**SUPPLIED MATERIAL**.
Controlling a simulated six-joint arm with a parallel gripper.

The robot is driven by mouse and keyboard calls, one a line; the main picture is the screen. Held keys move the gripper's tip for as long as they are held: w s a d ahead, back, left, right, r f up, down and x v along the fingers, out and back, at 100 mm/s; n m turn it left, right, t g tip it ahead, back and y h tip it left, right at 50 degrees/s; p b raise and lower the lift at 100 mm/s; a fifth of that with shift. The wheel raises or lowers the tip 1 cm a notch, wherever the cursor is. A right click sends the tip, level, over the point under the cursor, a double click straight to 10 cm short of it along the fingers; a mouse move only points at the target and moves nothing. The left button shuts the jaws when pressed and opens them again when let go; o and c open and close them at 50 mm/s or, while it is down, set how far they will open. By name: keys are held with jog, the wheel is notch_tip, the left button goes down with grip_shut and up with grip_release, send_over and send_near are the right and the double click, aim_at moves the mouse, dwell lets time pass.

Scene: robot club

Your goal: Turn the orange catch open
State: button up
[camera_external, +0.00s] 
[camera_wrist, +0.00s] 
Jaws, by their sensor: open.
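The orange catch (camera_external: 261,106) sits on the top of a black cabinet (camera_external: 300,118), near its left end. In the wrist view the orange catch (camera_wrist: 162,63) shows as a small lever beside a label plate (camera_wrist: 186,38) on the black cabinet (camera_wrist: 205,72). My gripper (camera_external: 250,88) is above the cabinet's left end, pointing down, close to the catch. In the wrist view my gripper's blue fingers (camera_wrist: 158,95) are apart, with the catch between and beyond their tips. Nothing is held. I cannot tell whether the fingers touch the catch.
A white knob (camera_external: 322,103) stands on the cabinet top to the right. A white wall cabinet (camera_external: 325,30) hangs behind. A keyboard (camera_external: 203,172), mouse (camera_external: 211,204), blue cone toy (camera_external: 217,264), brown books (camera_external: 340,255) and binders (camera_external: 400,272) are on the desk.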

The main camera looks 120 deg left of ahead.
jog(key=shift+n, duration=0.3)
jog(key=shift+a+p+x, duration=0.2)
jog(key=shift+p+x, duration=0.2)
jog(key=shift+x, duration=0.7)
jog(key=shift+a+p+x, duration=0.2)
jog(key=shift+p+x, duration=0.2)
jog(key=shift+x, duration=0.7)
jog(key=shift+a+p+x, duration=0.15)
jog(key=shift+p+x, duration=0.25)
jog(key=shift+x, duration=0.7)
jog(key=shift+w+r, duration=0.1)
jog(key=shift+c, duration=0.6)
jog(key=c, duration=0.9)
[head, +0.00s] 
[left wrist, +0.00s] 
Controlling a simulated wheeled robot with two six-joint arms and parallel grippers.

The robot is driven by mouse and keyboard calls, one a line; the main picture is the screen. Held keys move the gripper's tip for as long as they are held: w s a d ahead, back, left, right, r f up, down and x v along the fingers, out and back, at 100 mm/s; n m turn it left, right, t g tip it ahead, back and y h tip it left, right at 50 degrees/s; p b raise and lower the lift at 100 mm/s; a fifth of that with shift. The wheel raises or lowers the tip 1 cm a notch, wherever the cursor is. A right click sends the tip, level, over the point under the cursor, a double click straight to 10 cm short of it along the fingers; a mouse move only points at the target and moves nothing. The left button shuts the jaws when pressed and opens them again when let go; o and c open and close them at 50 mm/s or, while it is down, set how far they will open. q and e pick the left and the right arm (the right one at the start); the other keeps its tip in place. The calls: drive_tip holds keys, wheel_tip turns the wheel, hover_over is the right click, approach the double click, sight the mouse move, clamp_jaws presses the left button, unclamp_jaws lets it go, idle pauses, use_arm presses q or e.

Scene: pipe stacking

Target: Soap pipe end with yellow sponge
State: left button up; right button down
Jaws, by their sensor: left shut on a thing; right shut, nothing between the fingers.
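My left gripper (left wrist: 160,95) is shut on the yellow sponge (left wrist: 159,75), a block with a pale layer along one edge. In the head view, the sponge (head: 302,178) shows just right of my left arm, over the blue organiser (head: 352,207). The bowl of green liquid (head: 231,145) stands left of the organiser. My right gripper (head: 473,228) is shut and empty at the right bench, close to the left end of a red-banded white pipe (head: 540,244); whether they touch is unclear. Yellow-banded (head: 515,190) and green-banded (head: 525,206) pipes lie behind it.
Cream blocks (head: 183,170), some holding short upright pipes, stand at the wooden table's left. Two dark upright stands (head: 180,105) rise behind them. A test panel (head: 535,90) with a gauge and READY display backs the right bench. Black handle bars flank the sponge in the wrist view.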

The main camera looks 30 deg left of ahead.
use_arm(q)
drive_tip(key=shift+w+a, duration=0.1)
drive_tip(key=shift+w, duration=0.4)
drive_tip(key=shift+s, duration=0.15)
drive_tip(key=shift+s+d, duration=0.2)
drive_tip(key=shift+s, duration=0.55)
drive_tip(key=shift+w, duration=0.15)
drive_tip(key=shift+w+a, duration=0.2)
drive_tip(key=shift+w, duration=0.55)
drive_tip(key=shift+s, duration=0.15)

**JOB**. Repeat the records above exactly as they appear.

**RESULT OF THIS EXERCISE**.
Controlling a simulated six-joint arm with a parallel gripper.

The robot is driven by mouse and keyboard calls, one a line; the main picture is the screen. Held keys move the gripper's tip for as long as they are held: w s a d ahead, back, left, right, r f up, down and x v along the fingers, out and back, at 100 mm/s; n m turn it left, right, t g tip it ahead, back and y h tip it left, right at 50 degrees/s; p b raise and lower the lift at 100 mm/s; a fifth of that with shift. The wheel raises or lowers the tip 1 cm a notch, wherever the cursor is. A right click sends the tip, level, over the point under the cursor, a double click straight to 10 cm short of it along the fingers; a mouse move only points at the target and moves nothing. The left button shuts the jaws when pressed and opens them again when let go; o and c open and close them at 50 mm/s or, while it is down, set how far they will open. By name: keys are held with jog, the wheel is notch_tip, the left button goes down with grip_shut and up with grip_release, send_over and send_near are the right and the double click, aim_at moves the mouse, dwell lets time pass.

Scene: robot club

Your goal: Turn the orange catch open
State: button up
[camera_external, +0.00s] 
[camera_wrist, +0.00s] 
Jaws, by their sensor: open.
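The orange catch (camera_external: 261,106) sits on the top of a black cabinet (camera_external: 300,118), near its left end. In the wrist view the orange catch (camera_wrist: 162,63) shows as a small lever beside a label plate (camera_wrist: 186,38) on the black cabinet (camera_wrist: 205,72). My gripper (camera_external: 250,88) is above the cabinet's left end, pointing down, close to the catch. In the wrist view my gripper's blue fingers (camera_wrist: 158,95) are apart, with the catch between and beyond their tips. Nothing is held. I cannot tell whether the fingers touch the catch.
A white knob (camera_external: 322,103) stands on the cabinet top to the right. A white wall cabinet (camera_external: 325,30) hangs behind. A keyboard (camera_external: 203,172), mouse (camera_external: 211,204), blue cone toy (camera_external: 217,264), brown books (camera_external: 340,255) and binders (camera_external: 400,272) are on the desk.

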The main camera looks 120 deg left of ahead.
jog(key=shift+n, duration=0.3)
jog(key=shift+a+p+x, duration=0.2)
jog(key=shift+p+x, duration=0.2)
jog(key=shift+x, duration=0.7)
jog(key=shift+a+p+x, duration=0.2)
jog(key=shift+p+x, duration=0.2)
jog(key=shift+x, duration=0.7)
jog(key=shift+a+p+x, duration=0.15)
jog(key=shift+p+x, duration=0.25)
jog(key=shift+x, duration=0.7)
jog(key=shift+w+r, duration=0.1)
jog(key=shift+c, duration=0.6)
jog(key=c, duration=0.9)
[head, +0.00s] 
[left wrist, +0.00s] 
Controlling a simulated wheeled robot with two six-joint arms and parallel grippers.

The robot is driven by mouse and keyboard calls, one a line; the main picture is the screen. Held keys move the gripper's tip for as long as they are held: w s a d ahead, back, left, right, r f up, down and x v along the fingers, out and back, at 100 mm/s; n m turn it left, right, t g tip it ahead, back and y h tip it left, right at 50 degrees/s; p b raise and lower the lift at 100 mm/s; a fifth of that with shift. The wheel raises or lowers the tip 1 cm a notch, wherever the cursor is. A right click sends the tip, level, over the point under the cursor, a double click straight to 10 cm short of it along the fingers; a mouse move only points at the target and moves nothing. The left button shuts the jaws when pressed and opens them again when let go; o and c open and close them at 50 mm/s or, while it is down, set how far they will open. q and e pick the left and the right arm (the right one at the start); the other keeps its tip in place. The calls: drive_tip holds keys, wheel_tip turns the wheel, hover_over is the right click, approach the double click, sight the mouse move, clamp_jaws presses the left button, unclamp_jaws lets it go, idle pauses, use_arm presses q or e.

Scene: pipe stacking

Target: Soap pipe end with yellow sponge
State: left button up; right button down
Jaws, by their sensor: left shut on a thing; right shut, nothing between the fingers.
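My left gripper (left wrist: 160,95) is shut on the yellow sponge (left wrist: 159,75), a block with a pale layer along one edge. In the head view, the sponge (head: 302,178) shows just right of my left arm, over the blue organiser (head: 352,207). The bowl of green liquid (head: 231,145) stands left of the organiser. My right gripper (head: 473,228) is shut and empty at the right bench, close to the left end of a red-banded white pipe (head: 540,244); whether they touch is unclear. Yellow-banded (head: 515,190) and green-banded (head: 525,206) pipes lie behind it.
Cream blocks (head: 183,170), some holding short upright pipes, stand at the wooden table's left. Two dark upright stands (head: 180,105) rise behind them. A test panel (head: 535,90) with a gauge and READY display backs the right bench. Black handle bars flank the sponge in the wrist view.

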The main camera looks 30 deg left of ahead.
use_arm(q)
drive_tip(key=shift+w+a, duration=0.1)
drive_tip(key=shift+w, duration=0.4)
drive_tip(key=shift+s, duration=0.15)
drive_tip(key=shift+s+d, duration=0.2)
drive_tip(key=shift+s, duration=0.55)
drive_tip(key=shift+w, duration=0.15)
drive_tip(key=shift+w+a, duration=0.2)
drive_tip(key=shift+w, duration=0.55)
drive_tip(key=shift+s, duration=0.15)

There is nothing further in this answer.